As far as my mentor and I can find, there is no released API or build-in component of Solr can do clustering on server side. However I got idea from a thesis posted by Josef Dabernig [9], even though that was implemented on Drupal. The basic idea is pre-cluster the tickets into grids using Base 32 Geohash [8]. Austin White provided an open source API to convert a lat-lng pair to a base 32 geohash code [7]. The earth firstly will be divided into 32 grids, the first digit of geohash code represents the grid the lat-lng belongs to. Further, the represented grid will be divided into another 32 sub-grids. The second digit of geohash code represents the sub-grid the lat-lng belongs to, and so forth. The more digits we use in geohash code, the smaller the grid will be [10]. In this way, we can pre-cluster the tickets into grids based on current zoom level. I also designed a geohash length to zoom level corresponding relationship to display appropriate number of clusters on the map when zoom in and out. Since what we need is the number of tickets of clusters and the centroids of clusters rather than lat-lngs of individual tickets. We need to calculate them on Solr server. Fortunately, we don’t need to add any plug-in into Solr. The Solr’s Stats Component [6] can count the number of tickets, get the average latitude and longitude of tickets in clusters very fast. For example, the following Solr query can do statistics within a bounding box and group by geohash code.

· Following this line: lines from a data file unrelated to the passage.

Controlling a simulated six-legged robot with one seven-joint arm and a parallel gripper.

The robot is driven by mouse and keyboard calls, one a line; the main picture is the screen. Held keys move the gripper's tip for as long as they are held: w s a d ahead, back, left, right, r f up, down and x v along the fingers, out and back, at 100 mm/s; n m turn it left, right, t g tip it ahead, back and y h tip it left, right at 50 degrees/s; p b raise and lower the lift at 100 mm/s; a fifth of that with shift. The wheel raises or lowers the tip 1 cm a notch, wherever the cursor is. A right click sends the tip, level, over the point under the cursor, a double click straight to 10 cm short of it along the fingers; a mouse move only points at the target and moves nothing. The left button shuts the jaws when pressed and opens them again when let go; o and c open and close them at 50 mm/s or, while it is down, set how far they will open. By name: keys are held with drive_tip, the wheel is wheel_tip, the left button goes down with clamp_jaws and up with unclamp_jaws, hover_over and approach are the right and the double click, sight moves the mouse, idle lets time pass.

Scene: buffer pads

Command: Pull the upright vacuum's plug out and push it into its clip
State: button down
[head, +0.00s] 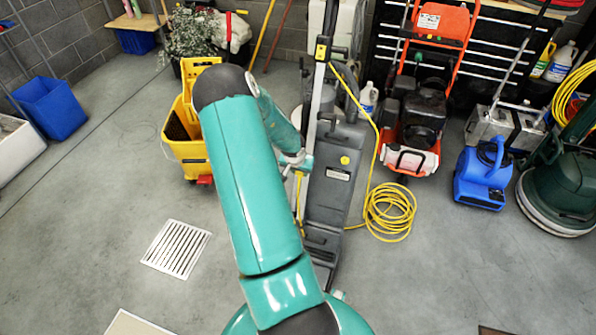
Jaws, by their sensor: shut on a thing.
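The upright vacuum (330,195) is dark grey and stands upright in the middle of the head view, just right of my arm. Its yellow cord (358,105) runs from the handle down its right side to a coil (388,212) on the floor. My gripper (304,163) is at the vacuum's left edge, about halfway up the body. It is shut on what looks like the plug, with a yellow length of cord (299,190) hanging below. The plug itself is too small and covered to make out. I cannot pick out the clip or tell whether the plug sits in anything.
A yellow mop bucket (183,135) stands left of my arm. An orange pressure washer (420,110), a blue blower (483,173) and a green floor machine (565,185) stand to the right. A floor drain (177,248) lies at lower left. The floor in front is mostly clear.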

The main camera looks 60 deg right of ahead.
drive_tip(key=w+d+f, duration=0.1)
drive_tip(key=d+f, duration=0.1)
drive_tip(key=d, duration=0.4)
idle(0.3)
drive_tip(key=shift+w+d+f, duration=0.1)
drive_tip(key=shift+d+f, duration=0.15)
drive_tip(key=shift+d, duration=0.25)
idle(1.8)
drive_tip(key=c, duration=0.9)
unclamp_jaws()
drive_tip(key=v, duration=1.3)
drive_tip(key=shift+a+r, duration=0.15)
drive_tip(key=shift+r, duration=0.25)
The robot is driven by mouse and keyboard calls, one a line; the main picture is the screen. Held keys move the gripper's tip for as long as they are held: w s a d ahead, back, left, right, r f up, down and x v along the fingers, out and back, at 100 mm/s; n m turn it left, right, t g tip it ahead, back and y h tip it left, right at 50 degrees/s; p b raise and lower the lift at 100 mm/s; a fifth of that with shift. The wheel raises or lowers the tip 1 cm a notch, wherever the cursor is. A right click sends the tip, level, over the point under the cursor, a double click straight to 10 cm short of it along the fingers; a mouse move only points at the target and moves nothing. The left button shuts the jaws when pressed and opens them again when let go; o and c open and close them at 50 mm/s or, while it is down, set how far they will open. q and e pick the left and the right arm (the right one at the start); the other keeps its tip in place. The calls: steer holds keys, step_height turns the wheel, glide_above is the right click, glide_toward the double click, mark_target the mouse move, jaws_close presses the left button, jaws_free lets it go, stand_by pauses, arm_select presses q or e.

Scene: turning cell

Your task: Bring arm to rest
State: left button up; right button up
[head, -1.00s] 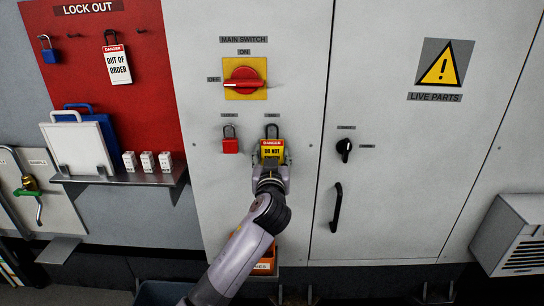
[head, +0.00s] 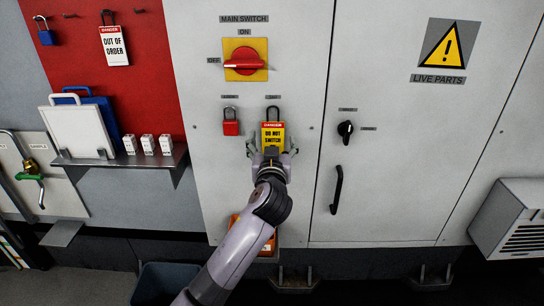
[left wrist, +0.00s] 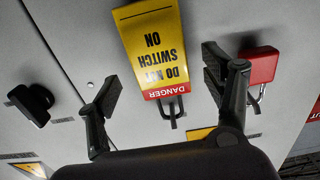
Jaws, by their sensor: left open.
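My left gripper (head: 271,152) is open in front of the white cabinet door, just below a yellow tag (head: 273,134) marked DANGER, DO NOT SWITCH ON. The tag hangs from a dark shackle or hook on the door. In the left wrist view the tag (left wrist: 155,48) appears upside down, with the spread fingers (left wrist: 160,78) on either side and clear space around it; nothing is held. My left arm reaches up from the bottom of the head view. My right gripper is not in view.
A red padlock (head: 231,127) hangs left of the tag, below the red main switch (head: 244,64). A black knob (head: 345,128) and door handle (head: 337,190) are to the right. A shelf (head: 120,160) projects at left. An orange bin (head: 236,221) sits below, partly behind my arm.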

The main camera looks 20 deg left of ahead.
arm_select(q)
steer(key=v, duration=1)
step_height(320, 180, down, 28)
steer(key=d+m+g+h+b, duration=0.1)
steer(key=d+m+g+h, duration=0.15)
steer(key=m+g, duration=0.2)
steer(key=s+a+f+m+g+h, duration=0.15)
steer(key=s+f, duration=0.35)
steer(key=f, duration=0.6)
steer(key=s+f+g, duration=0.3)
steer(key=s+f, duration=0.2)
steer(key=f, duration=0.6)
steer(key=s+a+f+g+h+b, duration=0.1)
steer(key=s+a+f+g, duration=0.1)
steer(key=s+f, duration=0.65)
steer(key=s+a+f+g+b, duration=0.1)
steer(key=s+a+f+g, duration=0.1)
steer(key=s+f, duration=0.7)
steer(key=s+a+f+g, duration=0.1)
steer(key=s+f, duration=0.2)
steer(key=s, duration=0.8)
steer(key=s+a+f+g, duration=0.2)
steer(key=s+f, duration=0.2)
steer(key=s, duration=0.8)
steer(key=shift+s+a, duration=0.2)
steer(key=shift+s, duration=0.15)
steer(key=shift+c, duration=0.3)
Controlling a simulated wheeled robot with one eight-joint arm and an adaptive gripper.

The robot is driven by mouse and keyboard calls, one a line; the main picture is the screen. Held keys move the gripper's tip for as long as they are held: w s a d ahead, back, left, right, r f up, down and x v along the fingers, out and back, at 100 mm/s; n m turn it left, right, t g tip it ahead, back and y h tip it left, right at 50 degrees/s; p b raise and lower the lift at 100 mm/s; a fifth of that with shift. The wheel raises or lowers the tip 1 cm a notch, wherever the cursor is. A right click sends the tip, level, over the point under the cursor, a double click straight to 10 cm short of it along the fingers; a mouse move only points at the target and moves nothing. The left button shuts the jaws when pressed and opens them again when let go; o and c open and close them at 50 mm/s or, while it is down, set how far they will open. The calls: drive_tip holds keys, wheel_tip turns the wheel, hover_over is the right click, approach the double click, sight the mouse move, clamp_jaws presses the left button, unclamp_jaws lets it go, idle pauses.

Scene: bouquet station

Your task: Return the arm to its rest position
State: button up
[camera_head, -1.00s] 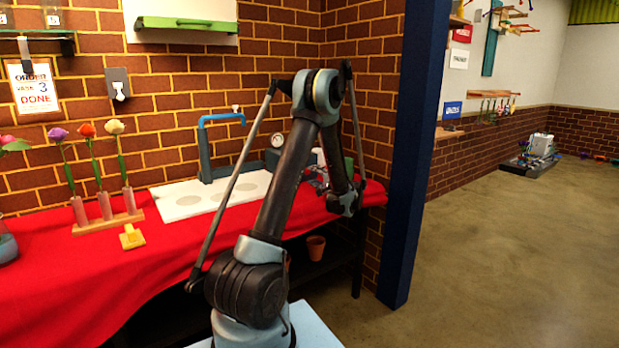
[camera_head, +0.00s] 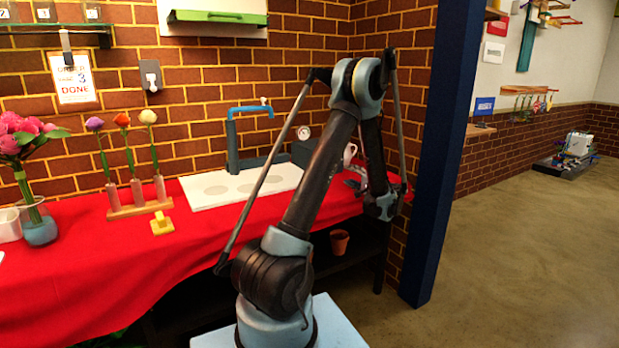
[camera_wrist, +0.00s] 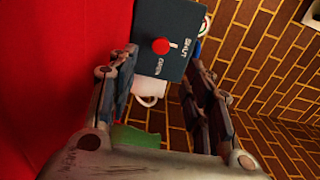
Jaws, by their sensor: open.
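My arm rises at the center of the head view and bends down at its elbow beside the red-covered table (camera_head: 90,270). My gripper (camera_head: 356,183) is partly hidden behind the arm links, over the table's right end. In the wrist view my gripper (camera_wrist: 162,66) is open, with its two fingers spread apart and nothing between them. Beyond the fingers is a dark teal panel (camera_wrist: 178,22) marked SHUT and OPEN with a red knob (camera_wrist: 160,46). A white mug (camera_wrist: 148,90) shows beyond the fingers, apart from them.
Three single flowers stand in a wooden rack (camera_head: 140,209), with a small yellow piece (camera_head: 162,224) in front. A pink bouquet stands in a vase (camera_head: 40,228) at left. A white board (camera_head: 240,186) lies behind the arm. A blue post (camera_head: 440,160) stands close right; open floor (camera_head: 530,240) lies beyond.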

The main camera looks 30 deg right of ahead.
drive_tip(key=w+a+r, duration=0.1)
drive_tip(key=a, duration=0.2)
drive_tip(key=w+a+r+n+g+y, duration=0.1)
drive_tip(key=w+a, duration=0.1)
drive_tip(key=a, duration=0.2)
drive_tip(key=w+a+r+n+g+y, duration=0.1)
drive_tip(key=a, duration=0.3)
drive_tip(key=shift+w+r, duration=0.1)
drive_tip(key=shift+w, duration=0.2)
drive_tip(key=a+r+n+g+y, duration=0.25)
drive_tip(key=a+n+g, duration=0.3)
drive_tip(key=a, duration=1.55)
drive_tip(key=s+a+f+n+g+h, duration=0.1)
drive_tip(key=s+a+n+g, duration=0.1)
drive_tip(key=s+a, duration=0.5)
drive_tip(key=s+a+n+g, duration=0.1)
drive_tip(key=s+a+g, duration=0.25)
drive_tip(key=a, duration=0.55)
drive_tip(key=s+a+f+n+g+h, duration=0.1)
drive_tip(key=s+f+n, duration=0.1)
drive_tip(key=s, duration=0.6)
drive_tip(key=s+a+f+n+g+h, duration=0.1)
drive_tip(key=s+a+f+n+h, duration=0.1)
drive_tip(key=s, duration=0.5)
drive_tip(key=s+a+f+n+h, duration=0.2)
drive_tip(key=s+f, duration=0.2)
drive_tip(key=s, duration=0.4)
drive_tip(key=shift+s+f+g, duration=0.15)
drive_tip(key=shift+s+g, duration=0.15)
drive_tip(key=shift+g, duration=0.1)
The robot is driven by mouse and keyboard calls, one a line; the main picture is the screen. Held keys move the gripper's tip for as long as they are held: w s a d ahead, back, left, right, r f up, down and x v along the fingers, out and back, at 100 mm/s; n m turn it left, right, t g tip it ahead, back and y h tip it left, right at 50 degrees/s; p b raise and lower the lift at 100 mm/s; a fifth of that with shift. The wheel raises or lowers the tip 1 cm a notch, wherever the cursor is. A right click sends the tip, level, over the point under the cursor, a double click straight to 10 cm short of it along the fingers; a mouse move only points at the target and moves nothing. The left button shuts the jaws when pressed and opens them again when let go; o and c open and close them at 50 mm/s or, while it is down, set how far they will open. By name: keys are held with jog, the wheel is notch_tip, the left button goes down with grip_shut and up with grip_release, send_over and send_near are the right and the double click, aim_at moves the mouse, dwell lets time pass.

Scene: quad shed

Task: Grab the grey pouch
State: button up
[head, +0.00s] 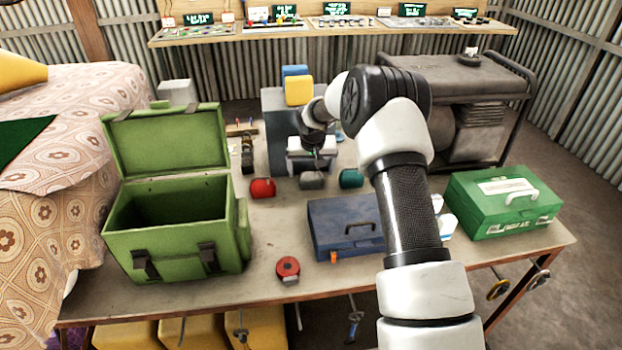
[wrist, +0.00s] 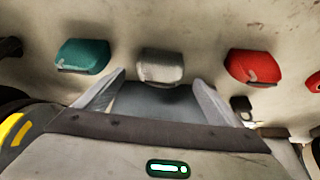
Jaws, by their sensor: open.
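The grey pouch (head: 312,180) lies on the workbench between a red pouch (head: 262,188) and a teal pouch (head: 351,179). In the wrist view the grey pouch (wrist: 160,67) sits just beyond the fingertips, about midway between them. My gripper (wrist: 158,82) is open and empty, its two fingers spread to either side of the grey pouch's near edge. In the head view my gripper (head: 311,165) is above and behind the grey pouch, partly hidden by my wrist. The red pouch (wrist: 254,67) and teal pouch (wrist: 83,56) lie apart on either side.
An open green case (head: 170,250) stands at the left of the bench (head: 200,293). A closed blue toolbox (head: 343,228) is in front of the pouches, and a green box (head: 503,202) at the right. A red tape roll (head: 288,269) lies near the front edge.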

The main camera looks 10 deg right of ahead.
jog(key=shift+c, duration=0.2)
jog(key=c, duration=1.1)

localhost/solr/quan/select?q=*:*&stats=true&stats.field=latitude&stats.field=longitude&stats.facet=geohash_lv8&fq=coordinates:[39.169000,-86.550000 TO 39.170000,-86.549000]&rows=0

In this way, we can display the clusters with count on the centroid very fast. However, the view is bad, the clusters are always like standing in a queue when the real tickets distribution is even. Also, in some part of map, two clusters are too close to each other, but since they belong to different grids, they will be shown in different clusters no matter how close they really are.

(The markers are actually clusters, I didn't use image to represent marker at that time)

Distance based clustering on server side:

The distance based clustering [12] on server side can solve the problems in grid based one. The distribution of clusters will never be orderly and the distance between the clusters are guaranteed. The distance based algorithm performs in SQL. In the tickets table, we added new fields “cluster_id_lv0”, “cluster_id_lv1”, …, “cluster_id_lv6”. The clustering level is similar to that of geohash, clustering levels are corresponding to zoom level in Google Map. We only need to care the zoom level from 21 to 10, since we are only handling data in Bloomington Area. For a particular clustering level, we assign the cluster id to each ticket. When calculating distance, we used Haversine formula [11].


begin
    for t ∈ tickets do
        select the tickets tics within r distance to t;
        get all the clusters clus containing at least one ticket in tics
        and calculate the centroids of the clus;
        if the centroid of the closest cluster c is within r distance to t
            assign c’s cluster id to t;
        else
            assign a new cluster id to t;
        end
    end
end

(Cluster ID assigning pseudo code)

SELECT id,x(center) as longitude, y(center) as latitude,
    ( SELECT
        (ACOS(SIN(RADIANS(y(center))) * SIN(RADIANS($lat))
         + COS(RADIANS(y(center))) * COS(RADIANS($lat))
         * COS(RADIANS(x(center) - $lng))) * 6371.0)
    ) as distance
FROM geoclusters
WHERE level=?
    and (ACOS(SIN(RADIANS(y(center))) * SIN(RADIANS($lat))
	 + COS(RADIANS(y(center))) * COS(RADIANS($lat))
	 * COS(RADIANS(x(center) - $lng))) * 6371.0) < $dist
order by distance
LIMIT 1

(SQL query embedded in PHP)

To cluster in this way, The displaying effect becomes much better, no matter how many tickets are there, the server can calculate the centroid of clusters and the number of tickets in the clusters instantaneously. But the time to assign cluster id for each tickets for each cluster level is very long. It takes up to 18 hours to finish assigning cluster id. However it is acceptable, because this calculation will only happen once. Later when the user add more tickets into existed database, it just need to calculate for that one ticket, which is very fast.

But to make it perfect, we still spent some time to improve this cluster id assigning process. In the previous calculation, the centroid data is not stored. When assigning cluster id for each ticket, we need to do calculation to get the centroids of clusters around the ticket. We improved this by creating a new table “clusters”. The centroids will be stored. When a new ticket comes in, it only needs to get the closest cluster centroid. If the cluster is close enough for the ticket to join, it only needs to assign the cluster's id to the new ticket and update the centroid for that cluster. This improvement boosted the cluster id assigning process from 18 hours to 45 mins.

In addition, for the clusters with less than 5 tickets, it’d better show the individual tickets rather than clusters. To display both clusters and tickets on the same map. We will query to Solr twice. The first query gets all the clusters within current bounding box but only displays the clusters with more than 5 tickets. For the small clusters, we record their cluster ids, and query to Solr again using “OR” operation. For example:


localhost/solr/quan/select?q=*:*&fq=cluster_id_lv0(2518 OR 2618 OR 12509)&fq=coordinates: :[39.169000,-86.550000 TO 39.170000,-86.549000]&rows=100

Finally, I displayed the clusters in colorful pictures[13]. To do so, I overwrote the OverlayView[14] class of Google Map API, so that the new custom overlay can show both the colorful pictures and numbers on it.

(Large clusters in upper zoom level) (Small clusters and individual tickets in lower zoom level)

Conclusion:

The main idea of this server side clustering is to calculate as much as possible when storing the tickets in Solr. When doing the clustering on Solr server, it only needs to use the Solr Stats Component to group tickets by cluster id and calculate the centroid. This designing idea can apply to many GIS applications with huge point data.